Elizabeth Thorn Flood: First African American Public School Instructor in California History

0 Posted by - October 17, 2022 - LATEST POSTS

Elizabeth Thorn Scott Flood is known as the mother of desegregated education for children of color in California. Flood’s intentions started out to get her own children into the public schools of California, which later paved the way for integrated schools.

Thorn received her education in New Bedford, Massachusetts, she and her husband arrived during the gold rush era to Placerville, California. After the death of her husband, she moved along with her son to a large black community in Sacramento in the early 1850s.
Scott’s son was not allowed to enter Sacramento’s public school.

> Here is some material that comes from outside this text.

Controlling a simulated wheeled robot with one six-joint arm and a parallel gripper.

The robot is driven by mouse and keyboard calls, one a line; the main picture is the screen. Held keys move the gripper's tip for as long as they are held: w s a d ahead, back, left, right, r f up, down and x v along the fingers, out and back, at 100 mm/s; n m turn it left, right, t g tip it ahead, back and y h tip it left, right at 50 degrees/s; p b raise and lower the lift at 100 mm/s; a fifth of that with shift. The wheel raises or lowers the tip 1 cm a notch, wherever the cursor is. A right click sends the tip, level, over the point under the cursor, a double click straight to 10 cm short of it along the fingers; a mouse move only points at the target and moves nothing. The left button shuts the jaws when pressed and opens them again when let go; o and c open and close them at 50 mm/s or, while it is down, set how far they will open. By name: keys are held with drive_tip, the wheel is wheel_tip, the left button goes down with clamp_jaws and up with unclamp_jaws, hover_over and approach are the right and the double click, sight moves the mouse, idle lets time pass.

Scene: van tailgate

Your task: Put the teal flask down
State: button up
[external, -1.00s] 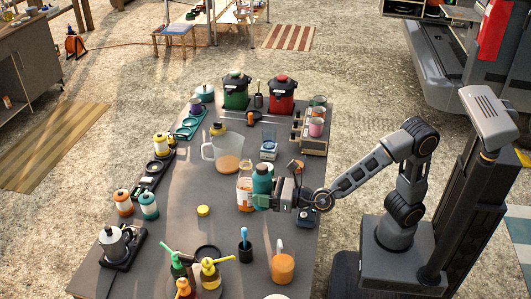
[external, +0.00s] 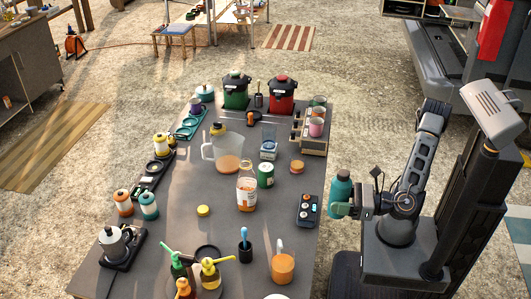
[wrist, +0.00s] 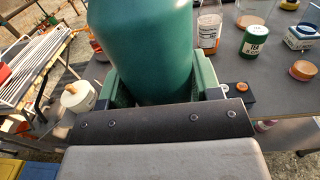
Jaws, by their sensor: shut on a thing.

Scott decided to open her own private school for her son and other children in the city.

The Sacramento School Board recognized the school and assumed the administration of the school as a segregated institution although it did not commit public school tax revenue to support the school.

Despite the school’s limitations, Scott and other black parents accepted the arrangement and in 1855 the school opened as part of the Sacramento school system.  Scott continued to teach at the school and became the first African American public school instructor in California history.

Elizabeth Scott married her second husband in 1855, Isaac Flood.  The couple moved to Brooklyn, a community just outside of Oakland, California.  In 1857, Flood began a second school for black children in her new home.  One year later Flood helped establish Shiloh African Methodist Episcopal (AME) Church in Oakland, the first AME church in the city which eventually took control of her school. Elizabeth Thorn Scott Flood died at the age of thirty-nine in 1867.  She did not live to see integrated education in California but her youngest daughter, Lydia Flood, was among the first students to attend Oakland’s integrated public school in 1872.